- _Task requirements_
Repeat the lines below exactly as they appear, but leave out the images.

- _Listing_
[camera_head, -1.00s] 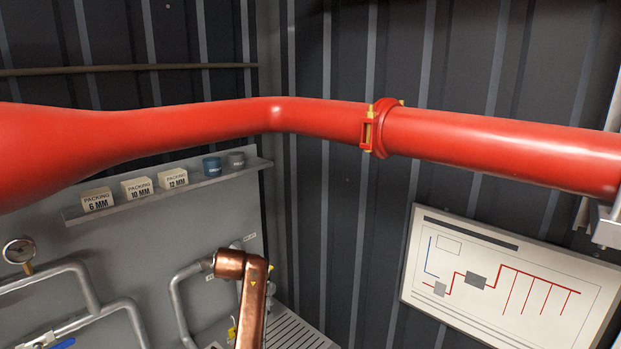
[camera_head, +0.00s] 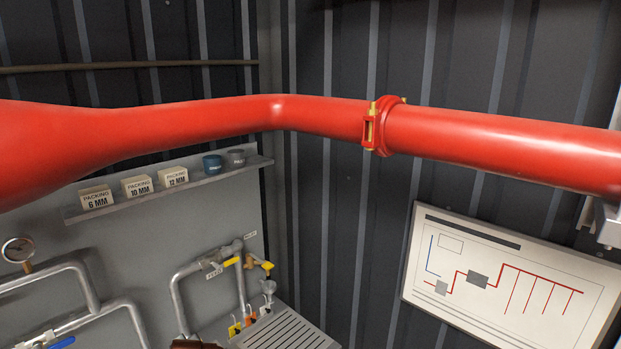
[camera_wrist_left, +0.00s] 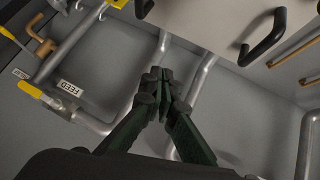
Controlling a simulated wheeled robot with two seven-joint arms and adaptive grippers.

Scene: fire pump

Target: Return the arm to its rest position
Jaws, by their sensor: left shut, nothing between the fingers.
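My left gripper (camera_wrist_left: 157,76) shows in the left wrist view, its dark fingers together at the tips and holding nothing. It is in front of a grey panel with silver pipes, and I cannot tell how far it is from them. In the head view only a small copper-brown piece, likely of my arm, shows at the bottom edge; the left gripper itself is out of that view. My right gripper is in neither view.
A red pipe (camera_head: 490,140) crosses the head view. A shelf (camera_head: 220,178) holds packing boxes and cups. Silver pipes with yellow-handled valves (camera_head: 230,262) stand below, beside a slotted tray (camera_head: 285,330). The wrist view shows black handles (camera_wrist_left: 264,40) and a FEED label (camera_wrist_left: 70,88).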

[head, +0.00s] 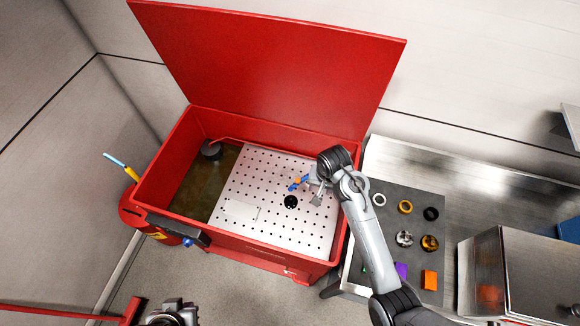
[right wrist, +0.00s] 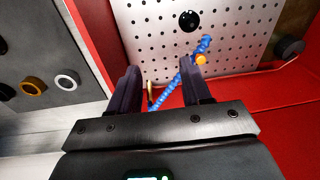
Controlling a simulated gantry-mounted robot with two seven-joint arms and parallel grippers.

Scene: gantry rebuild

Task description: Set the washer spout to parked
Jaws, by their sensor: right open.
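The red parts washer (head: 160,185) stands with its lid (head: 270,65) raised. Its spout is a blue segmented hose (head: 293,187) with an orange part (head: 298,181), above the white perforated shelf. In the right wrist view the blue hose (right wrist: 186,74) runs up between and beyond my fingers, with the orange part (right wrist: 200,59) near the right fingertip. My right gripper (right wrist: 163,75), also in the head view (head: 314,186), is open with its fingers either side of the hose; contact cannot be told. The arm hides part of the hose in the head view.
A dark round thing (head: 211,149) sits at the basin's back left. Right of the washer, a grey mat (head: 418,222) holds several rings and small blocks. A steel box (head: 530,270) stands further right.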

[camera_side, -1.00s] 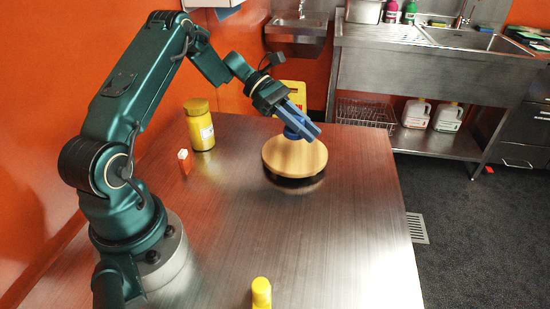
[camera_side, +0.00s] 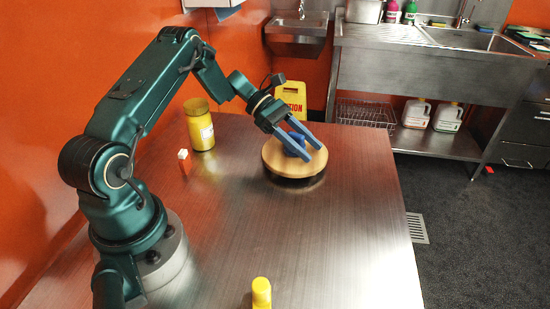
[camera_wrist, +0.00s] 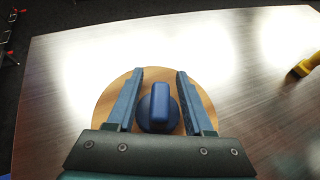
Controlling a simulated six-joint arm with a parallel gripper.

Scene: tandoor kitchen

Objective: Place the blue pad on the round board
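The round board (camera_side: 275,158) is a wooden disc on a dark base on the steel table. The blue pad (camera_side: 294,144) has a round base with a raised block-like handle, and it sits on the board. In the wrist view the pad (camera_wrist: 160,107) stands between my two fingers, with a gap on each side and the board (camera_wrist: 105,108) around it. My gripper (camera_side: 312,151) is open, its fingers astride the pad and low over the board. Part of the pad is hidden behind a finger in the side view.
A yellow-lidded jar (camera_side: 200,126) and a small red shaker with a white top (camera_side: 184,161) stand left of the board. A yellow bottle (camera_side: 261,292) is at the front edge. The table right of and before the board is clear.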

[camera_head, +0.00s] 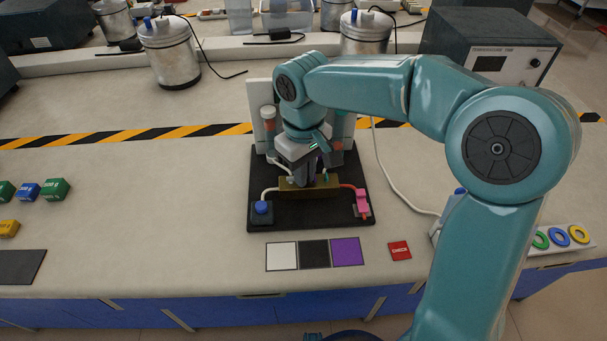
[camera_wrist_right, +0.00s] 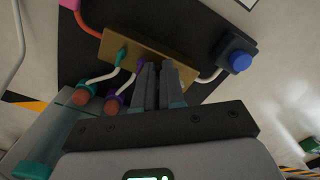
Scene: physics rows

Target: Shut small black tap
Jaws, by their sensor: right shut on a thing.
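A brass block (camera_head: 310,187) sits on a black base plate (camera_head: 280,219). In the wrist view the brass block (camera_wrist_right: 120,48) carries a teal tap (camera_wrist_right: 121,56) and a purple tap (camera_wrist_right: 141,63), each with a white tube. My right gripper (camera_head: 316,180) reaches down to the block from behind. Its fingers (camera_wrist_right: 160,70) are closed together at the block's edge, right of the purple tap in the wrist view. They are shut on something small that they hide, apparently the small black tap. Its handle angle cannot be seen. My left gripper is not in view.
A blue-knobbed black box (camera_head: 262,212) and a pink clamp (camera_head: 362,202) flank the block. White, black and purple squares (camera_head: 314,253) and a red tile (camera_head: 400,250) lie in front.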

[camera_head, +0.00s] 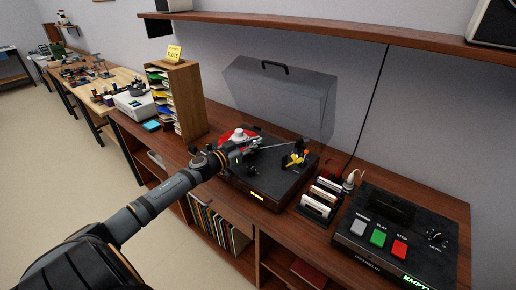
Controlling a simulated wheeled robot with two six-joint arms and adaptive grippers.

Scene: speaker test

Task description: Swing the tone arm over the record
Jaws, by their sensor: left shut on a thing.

- _Output for this task_
[camera_head, -1.00s] 
[camera_head, +0.00s] 
[camera_wrist_left, +0.00s] 
Controlling a simulated wheeled robot with two seven-joint arms and adaptive grippers.

Scene: fire pump

Target: Return the arm to its rest position
Jaws, by their sensor: left shut, nothing between the fingers.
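My left gripper (camera_wrist_left: 157,76) shows in the left wrist view, its dark fingers together at the tips and holding nothing. It is in front of a grey panel with silver pipes, and I cannot tell how far it is from them. In the head view only a small copper-brown piece, likely of my arm, shows at the bottom edge; the left gripper itself is out of that view. My right gripper is in neither view.
A red pipe (camera_head: 490,140) crosses the head view. A shelf (camera_head: 220,178) holds packing boxes and cups. Silver pipes with yellow-handled valves (camera_head: 230,262) stand below, beside a slotted tray (camera_head: 285,330). The wrist view shows black handles (camera_wrist_left: 264,40) and a FEED label (camera_wrist_left: 70,88).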

[head, +0.00s] 
[right wrist, +0.00s] 
Controlling a simulated gantry-mounted robot with two seven-joint arms and parallel grippers.

Scene: gantry rebuild

Task description: Set the washer spout to parked
Jaws, by their sensor: right open.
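The red parts washer (head: 160,185) stands with its lid (head: 270,65) raised. Its spout is a blue segmented hose (head: 293,187) with an orange part (head: 298,181), above the white perforated shelf. In the right wrist view the blue hose (right wrist: 186,74) runs up between and beyond my fingers, with the orange part (right wrist: 200,59) near the right fingertip. My right gripper (right wrist: 163,75), also in the head view (head: 314,186), is open with its fingers either side of the hose; contact cannot be told. The arm hides part of the hose in the head view.
A dark round thing (head: 211,149) sits at the basin's back left. Right of the washer, a grey mat (head: 418,222) holds several rings and small blocks. A steel box (head: 530,270) stands further right.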

[camera_side, -1.00s] 
[camera_side, +0.00s] 
[camera_wrist, +0.00s] 
Controlling a simulated six-joint arm with a parallel gripper.

Scene: tandoor kitchen

Objective: Place the blue pad on the round board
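The round board (camera_side: 275,158) is a wooden disc on a dark base on the steel table. The blue pad (camera_side: 294,144) has a round base with a raised block-like handle, and it sits on the board. In the wrist view the pad (camera_wrist: 160,107) stands between my two fingers, with a gap on each side and the board (camera_wrist: 105,108) around it. My gripper (camera_side: 312,151) is open, its fingers astride the pad and low over the board. Part of the pad is hidden behind a finger in the side view.
A yellow-lidded jar (camera_side: 200,126) and a small red shaker with a white top (camera_side: 184,161) stand left of the board. A yellow bottle (camera_side: 261,292) is at the front edge. The table right of and before the board is clear.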

[camera_head, +0.00s] 
[camera_wrist_right, +0.00s] 
Scene: physics rows

Target: Shut small black tap
Jaws, by their sensor: right shut on a thing.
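A brass block (camera_head: 310,187) sits on a black base plate (camera_head: 280,219). In the wrist view the brass block (camera_wrist_right: 120,48) carries a teal tap (camera_wrist_right: 121,56) and a purple tap (camera_wrist_right: 141,63), each with a white tube. My right gripper (camera_head: 316,180) reaches down to the block from behind. Its fingers (camera_wrist_right: 160,70) are closed together at the block's edge, right of the purple tap in the wrist view. They are shut on something small that they hide, apparently the small black tap. Its handle angle cannot be seen. My left gripper is not in view.
A blue-knobbed black box (camera_head: 262,212) and a pink clamp (camera_head: 362,202) flank the block. White, black and purple squares (camera_head: 314,253) and a red tile (camera_head: 400,250) lie in front.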

[camera_head, +0.00s] 
Controlling a simulated wheeled robot with two six-joint arms and adaptive grippers.

Scene: speaker test

Task description: Swing the tone arm over the record
Jaws, by their sensor: left shut on a thing.

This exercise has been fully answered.